As an aside, while watching the Sunday morning political talk shows, a statistic came up that 60 percent of the US were shocked to find out we had no defense against a missile attack. Were people asleep during the cold war and Mutually Assured Destruction?
 
 
sleazenation
11:46 / 18.06.01
i think the simple answer is 'yes'
 
 
reidcourchie
12:01 / 18.06.01
Would just like to point out I did not give:-

Fear and ignorance. Regretable, though not the same as corruption and greed.

that as my reason for the MDS. My belief is this is just another cynical way for Bush's supporters in the military/industry complex big contracts.

I don't believe that there are any states left in the world that can pose a significant strategic missle threat to the US.

After the Cold War it was found that Russia's ICBMs were largely un-launcahable (I don't think that's a word) and China is in a much worse financial situation than Russia is/ever was. The Chinese threat is largely an excuse for military spending.

I do agree that any modern nuclear threat would probably come from nuclear terrorism but again I can't see anyone who'd have anything to gain from it except the militias.
 
 
Steve Block
15:51 / 18.06.01
quote:Originally posted by Sunday:
space-based missile defense has been ruled out, because satellites would be far to easy for an enemy nation to destroy.


There was an interesting article in New Scientist about all this. Apparently the US are also developing weapons that can be used in space to defend or attack satellites or space stations or anything else. Let me dig out a link if I can...

It's in the subscriber section, unfortunately...

The whole thing about this MDS is more the message it sends, if you ask me, than the actual building of it. I think it's sabre rattling, that the US is asserting it's authority after the laid back Clinton years...I can't believe that the UK are going to host parts of it though, and it won't even cover us. We should be unilaterally against this on so many counts. Still, who cares...
 
 
ynh
00:13 / 19.06.01
Ideological justifications aside, the truth of the matter is that the military indistrial complex has probably been pissed off for about 10 years in light of all the reserch and design work that's going unused, and they're more than happy to use their media outles (Westinghouse-CBS-Viacom, General Electric-NBC, &c.) to support it. Bush simply gets in front of a microphone, camera, or both, and makes whatever gibberish statement he can, and it's airable/printable.

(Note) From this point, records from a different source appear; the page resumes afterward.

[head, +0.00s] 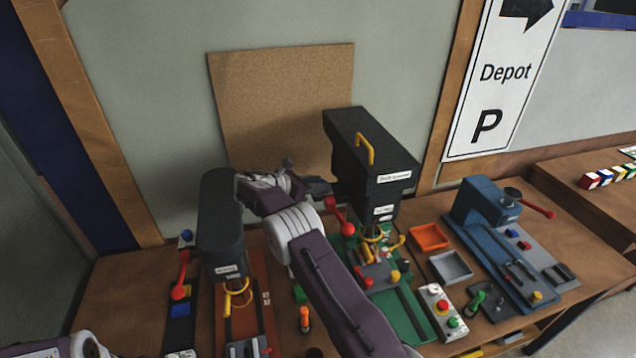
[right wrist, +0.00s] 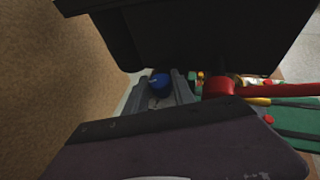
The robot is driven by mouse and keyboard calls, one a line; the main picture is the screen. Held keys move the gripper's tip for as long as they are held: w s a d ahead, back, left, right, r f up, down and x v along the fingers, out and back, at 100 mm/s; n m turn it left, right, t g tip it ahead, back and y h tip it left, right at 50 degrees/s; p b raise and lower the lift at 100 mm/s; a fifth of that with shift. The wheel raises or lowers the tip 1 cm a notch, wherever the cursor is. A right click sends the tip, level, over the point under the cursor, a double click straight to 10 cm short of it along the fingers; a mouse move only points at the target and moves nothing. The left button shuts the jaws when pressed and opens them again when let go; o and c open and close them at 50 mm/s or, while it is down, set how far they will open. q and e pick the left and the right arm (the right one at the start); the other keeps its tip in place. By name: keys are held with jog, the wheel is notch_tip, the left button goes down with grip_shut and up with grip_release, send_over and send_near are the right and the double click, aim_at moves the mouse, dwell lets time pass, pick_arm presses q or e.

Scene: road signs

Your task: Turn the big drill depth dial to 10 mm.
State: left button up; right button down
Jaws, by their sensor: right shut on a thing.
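The big drill (head: 372,145) is a tall black machine with a yellow handle on top and a green base (head: 412,318). My right arm reaches up to its left side, with the gripper (head: 318,187) against the drill head. In the right wrist view a blue knob, which looks like the depth dial (right wrist: 159,82), sits at the grey fingers (right wrist: 168,95) of my right gripper, which are shut on it. The dial's scale and setting cannot be read. In the head view the dial is hidden. My left gripper is out of view.
A smaller black drill (head: 221,222) on an orange base stands left of my right arm. A red lever (head: 337,212) sticks out beside the big drill. Orange (head: 429,237) and grey trays, a button box (head: 440,310) and a blue machine (head: 490,212) stand to the right.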

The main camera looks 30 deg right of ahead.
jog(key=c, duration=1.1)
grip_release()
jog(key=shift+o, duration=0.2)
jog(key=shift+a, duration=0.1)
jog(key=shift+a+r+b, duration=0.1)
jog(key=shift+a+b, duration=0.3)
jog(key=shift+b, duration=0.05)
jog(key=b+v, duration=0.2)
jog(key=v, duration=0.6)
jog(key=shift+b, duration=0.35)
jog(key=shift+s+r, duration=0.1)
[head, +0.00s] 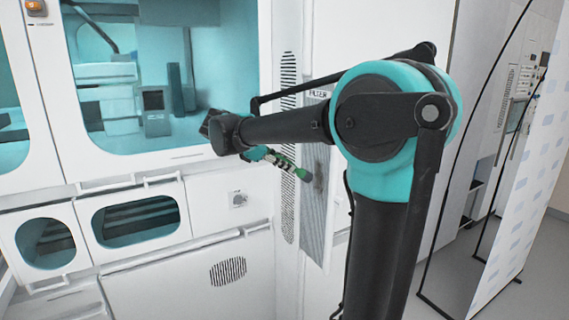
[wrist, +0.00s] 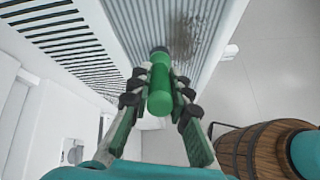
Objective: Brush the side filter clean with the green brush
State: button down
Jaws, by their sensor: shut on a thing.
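The side filter (head: 315,180) is a tall ribbed grey panel on the side of the white machine, partly hidden behind my arm in the head view. In the wrist view the filter (wrist: 150,25) fills the top, with a dark dirt smudge (wrist: 190,38) on its ribs. My gripper (head: 285,161) is shut on the green brush (head: 303,174). In the wrist view my gripper (wrist: 158,98) has its fingers on both sides of the brush (wrist: 160,88), whose dark tip points at the filter beside the smudge. I cannot tell whether the tip touches the filter.
Slotted vents (wrist: 60,45) lie left of the filter in the wrist view. The white machine with glass windows (head: 165,75) stands on the left. A wooden barrel (wrist: 262,150) shows at the lower right of the wrist view. A free-standing panel (head: 520,190) stands at the right.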

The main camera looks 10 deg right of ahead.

The US has already abrogated the ABM treaty, haven't we?
 
 
ynh
09:53 / 24.06.01
My most profound "Oh for fuck's sake!" moment of the week:

quote:``I had no idea we had so many weapons,'' Bush was quoted as saying by an unidentified ``White House insider.''

``What do we need them for?'' the president was said to have asked at a briefing, according to the Newsweek report.


Just so y'all can hate us a little more: website
 
 
We're The Great Old Ones Now
09:53 / 24.06.01
I was fascinated by Putin's 'threat' of an arms race.

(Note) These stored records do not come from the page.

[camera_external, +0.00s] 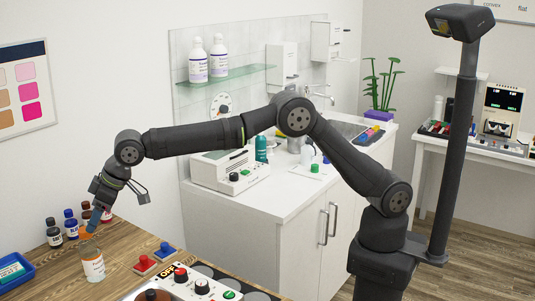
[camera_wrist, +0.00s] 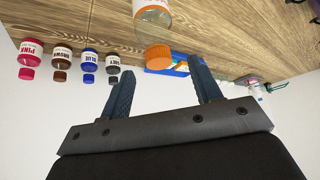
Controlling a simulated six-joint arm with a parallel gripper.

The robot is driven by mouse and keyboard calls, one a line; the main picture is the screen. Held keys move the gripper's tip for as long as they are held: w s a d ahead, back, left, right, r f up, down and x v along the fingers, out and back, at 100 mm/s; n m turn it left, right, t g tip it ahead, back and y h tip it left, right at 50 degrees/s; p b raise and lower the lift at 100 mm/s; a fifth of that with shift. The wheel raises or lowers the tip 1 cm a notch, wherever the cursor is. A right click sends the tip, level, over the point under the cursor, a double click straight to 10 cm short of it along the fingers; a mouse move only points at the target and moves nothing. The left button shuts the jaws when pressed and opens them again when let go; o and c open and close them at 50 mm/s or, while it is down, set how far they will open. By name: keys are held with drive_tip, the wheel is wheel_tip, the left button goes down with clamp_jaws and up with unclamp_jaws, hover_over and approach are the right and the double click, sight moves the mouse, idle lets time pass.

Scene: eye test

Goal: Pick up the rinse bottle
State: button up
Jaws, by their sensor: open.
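A clear bottle with an orange cap, which looks like the rinse bottle (camera_external: 93,266), stands upright on the wooden counter at lower left in the external view. Its label is too small to read. In the wrist view the rinse bottle (camera_wrist: 153,17) enters from the top edge, with its orange cap (camera_wrist: 158,57) toward my gripper. My gripper (camera_external: 90,224) points down just above the bottle in the external view. In the wrist view my gripper (camera_wrist: 161,83) is open and empty; the cap lies just beyond the gap between the fingertips, apart from both.
Small bottles labelled pink (camera_wrist: 31,52), brown (camera_wrist: 61,55), blue (camera_wrist: 90,60) and grey (camera_wrist: 113,62) stand in a row near the bottle. A blue tray (camera_external: 16,270) lies at far left. Red (camera_external: 145,265) and blue (camera_external: 165,250) knobbed blocks and a control panel (camera_external: 195,286) are to the right.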

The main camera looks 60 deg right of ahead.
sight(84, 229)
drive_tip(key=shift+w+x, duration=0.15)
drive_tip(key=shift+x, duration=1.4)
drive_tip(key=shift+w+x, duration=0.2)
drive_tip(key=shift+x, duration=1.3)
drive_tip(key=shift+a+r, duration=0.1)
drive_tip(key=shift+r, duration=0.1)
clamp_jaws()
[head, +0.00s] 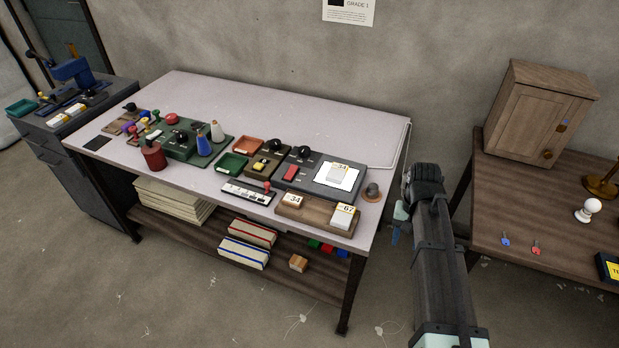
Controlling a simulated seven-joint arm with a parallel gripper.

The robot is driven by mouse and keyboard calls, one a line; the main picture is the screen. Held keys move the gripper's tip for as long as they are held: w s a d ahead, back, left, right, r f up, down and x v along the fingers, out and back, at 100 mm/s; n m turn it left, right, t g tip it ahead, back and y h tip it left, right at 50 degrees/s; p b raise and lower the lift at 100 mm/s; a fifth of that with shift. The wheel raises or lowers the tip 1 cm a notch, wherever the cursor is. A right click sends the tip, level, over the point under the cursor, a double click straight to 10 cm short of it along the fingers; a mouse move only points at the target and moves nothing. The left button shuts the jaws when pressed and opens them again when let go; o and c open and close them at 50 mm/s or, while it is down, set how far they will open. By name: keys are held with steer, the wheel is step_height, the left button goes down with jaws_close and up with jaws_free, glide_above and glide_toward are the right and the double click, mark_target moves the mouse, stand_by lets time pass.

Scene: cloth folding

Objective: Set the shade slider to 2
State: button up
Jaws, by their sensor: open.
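The slider (247,194) is a flat dark strip with a pale marked scale, near the front edge of the light-topped table (330,118). Its red knob (267,186) stands towards the right end of the strip. The scale's numbers are too small to read. My gripper (395,237) is just off the table's right end, pointing down, well to the right of the slider and apart from it. It is open, and no held object shows. The fingertips are small in this view.
A wooden tray with number cards (292,201), a grey board with white paper (337,175) and a green dish (231,163) crowd around the slider. Bottles and a dark red pot (152,155) stand left. The table's back is clear. A wooden cabinet (538,112) stands right.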

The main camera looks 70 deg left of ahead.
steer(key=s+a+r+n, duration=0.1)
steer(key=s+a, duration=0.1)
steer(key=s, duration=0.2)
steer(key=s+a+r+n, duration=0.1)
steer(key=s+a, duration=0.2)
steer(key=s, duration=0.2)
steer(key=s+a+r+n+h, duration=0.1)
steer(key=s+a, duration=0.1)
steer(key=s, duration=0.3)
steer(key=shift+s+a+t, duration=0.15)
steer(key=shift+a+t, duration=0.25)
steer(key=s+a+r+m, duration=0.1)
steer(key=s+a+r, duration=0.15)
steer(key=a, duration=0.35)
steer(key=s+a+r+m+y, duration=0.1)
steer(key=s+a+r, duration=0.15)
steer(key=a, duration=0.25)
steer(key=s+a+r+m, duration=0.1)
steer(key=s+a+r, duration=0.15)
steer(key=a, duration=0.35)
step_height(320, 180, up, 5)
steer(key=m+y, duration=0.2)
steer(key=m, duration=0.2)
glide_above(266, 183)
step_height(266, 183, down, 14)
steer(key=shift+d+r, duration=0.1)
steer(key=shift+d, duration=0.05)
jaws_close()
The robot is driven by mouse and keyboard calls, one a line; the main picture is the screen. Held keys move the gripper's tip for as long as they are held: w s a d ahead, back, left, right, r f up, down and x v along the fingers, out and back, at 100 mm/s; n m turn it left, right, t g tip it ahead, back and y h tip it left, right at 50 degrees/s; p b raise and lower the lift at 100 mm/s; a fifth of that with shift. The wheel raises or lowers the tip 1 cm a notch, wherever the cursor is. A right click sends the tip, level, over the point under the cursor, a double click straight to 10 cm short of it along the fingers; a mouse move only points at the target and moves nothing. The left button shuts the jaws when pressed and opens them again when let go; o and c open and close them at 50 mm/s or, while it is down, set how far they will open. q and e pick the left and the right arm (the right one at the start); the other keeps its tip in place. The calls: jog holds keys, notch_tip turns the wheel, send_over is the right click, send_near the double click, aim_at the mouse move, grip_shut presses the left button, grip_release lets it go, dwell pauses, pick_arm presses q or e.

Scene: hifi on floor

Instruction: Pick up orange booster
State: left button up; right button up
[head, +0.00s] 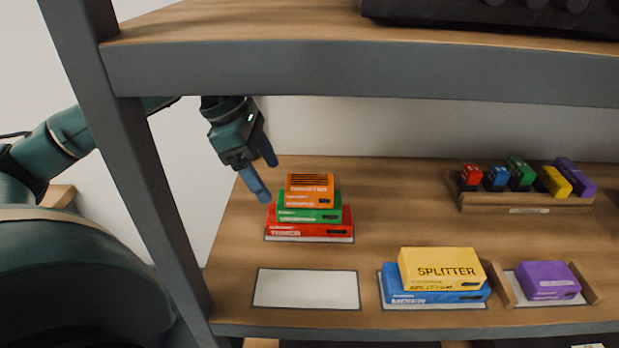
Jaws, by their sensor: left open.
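The orange booster (310,189) is an orange box on top of a stack at the left of the shelf. My left gripper (268,178) is open and empty, reaching in past the shelf post. Its fingers point down just left of and above the orange box, apart from it as far as I can tell. My right gripper is not in view.
A blank white pad (306,289) lies in front of the stack. To its right are a yellow splitter box (440,268) on a blue box (434,292), and a purple box (547,281) between wooden rails. A wooden rack (525,206) holds several small coloured boxes. The upper shelf (350,75) overhangs; a grey post (150,190) stands left.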

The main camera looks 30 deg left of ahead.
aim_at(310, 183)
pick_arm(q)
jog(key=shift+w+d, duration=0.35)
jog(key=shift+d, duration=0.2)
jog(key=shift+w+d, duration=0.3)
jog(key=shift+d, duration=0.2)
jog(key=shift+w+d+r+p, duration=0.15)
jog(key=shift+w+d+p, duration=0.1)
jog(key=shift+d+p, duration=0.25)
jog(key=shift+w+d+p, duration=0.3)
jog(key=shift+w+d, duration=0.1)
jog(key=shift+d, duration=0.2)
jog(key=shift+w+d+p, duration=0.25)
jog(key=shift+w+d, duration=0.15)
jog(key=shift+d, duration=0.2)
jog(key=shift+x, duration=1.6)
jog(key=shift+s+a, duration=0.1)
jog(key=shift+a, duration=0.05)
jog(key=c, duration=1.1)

I mean, um, gosh. All those unhappy Arms companies. All those sad, sad generals.

No, no, Mr. Putin, don't throw us in the briar patch.
 
 
invisible_al
15:47 / 24.06.01
I read this week that Putin has said, 'OK if you want to play, lets play' by saying ok we'll just put lots of dummy warheads into our missiles. Thereby increasing the difficulty of your intercepting a real warhead by a large factor.
Its relatively cheap to do, compared with the expense of missle defence.
*sigh* If he wants to throw money at the miltary industrial complex, why not make space rockets, space is cool. Ho Hum.
 
 
Not Here Still
17:36 / 24.06.01
Take one puppet son of a former CIA chief. Add one former KGB chief. Mix them together, and what do you get? A new cold war.
Well that's a shocker...
Anyone else find it worrying that the Pope has started going round saying sorry to everybody? What does he know that we don't?
 
 
reidcourchie
08:47 / 26.06.01
Originally posted by invisible_al
"If he wants to throw money at the miltary industrial complex, why not make space rockets, space is cool. Ho Hum."

I agree, so does Burroughs and Bill Hicks. Space as a new Metanarritive.

Originally posted by JB
"Take one puppet son of a former CIA chief. Add one former KGB chief. Mix them together, and what do you get? A new cold war.
Well that's a shocker...
Anyone else find it worrying that the Pope has started going round saying sorry to everybody? What does he know that we don't?"

It's at times like this I tend to think that someone is organising this all. It's either that or I begin radically lowering my opinions of people inteligence around the globe. (And they weren't awfully high to begin with.)